── DATA SECTION

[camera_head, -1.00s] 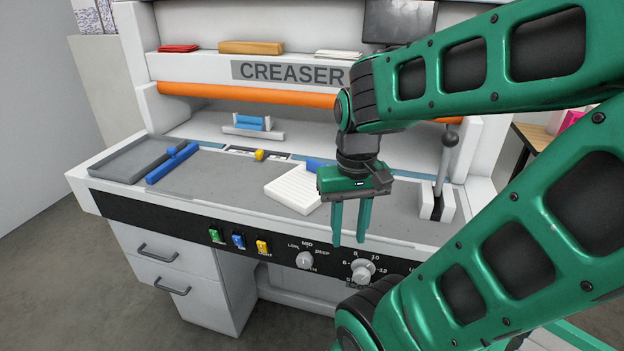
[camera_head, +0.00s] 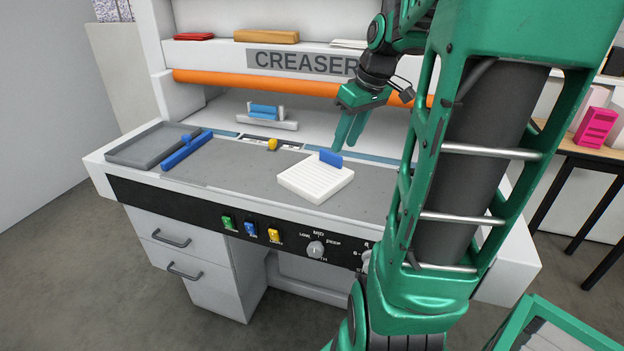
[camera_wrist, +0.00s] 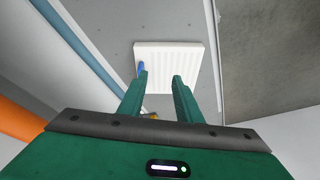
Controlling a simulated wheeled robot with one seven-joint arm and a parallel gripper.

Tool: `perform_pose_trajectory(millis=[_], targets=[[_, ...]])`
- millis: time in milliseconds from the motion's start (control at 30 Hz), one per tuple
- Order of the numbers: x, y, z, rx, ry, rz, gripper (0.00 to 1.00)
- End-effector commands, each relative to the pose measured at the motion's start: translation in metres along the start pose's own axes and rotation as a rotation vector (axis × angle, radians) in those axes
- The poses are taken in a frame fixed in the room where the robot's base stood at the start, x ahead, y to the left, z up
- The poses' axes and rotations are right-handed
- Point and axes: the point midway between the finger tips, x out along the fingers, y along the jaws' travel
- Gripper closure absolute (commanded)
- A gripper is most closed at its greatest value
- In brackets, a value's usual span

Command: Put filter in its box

────

**SHORT TASK**
Write the full listing out again with every line unchanged, but include no pictures.

**TASK OUTPUT**
[camera_head, -1.00s] 
[camera_head, +0.00s] 
[camera_wrist, +0.00s] 
Controlling a simulated wheeled robot with one seven-joint arm and a parallel gripper.

Tool: `perform_pose_trajectory(millis=[_], targets=[[_, ...]])`
- millis: time in milliseconds from the motion's start (control at 30 Hz), one per tuple
- Order of the numbers: x, y, z, rx, ry, rz, gripper (0.00 to 1.00)
- End-effector commands, each relative to the pose measured at the motion's start: translation in metres along the start pose's own axes and rotation as a rotation vector (axis × angle, radians) in those axes
- The poses are taken in a frame fixed in the room where the robot's base stood at the start, x ahead, y to the left, z up
- The poses' axes and rotations are right-handed
- Point and axes: the point midway between the finger tips, x out along the fingers, y along the jaws' travel
- Gripper closure absolute (commanded)
- A gripper is most closed at its greatest value
- In brackets, a value's usual span

Command: Put filter in its box

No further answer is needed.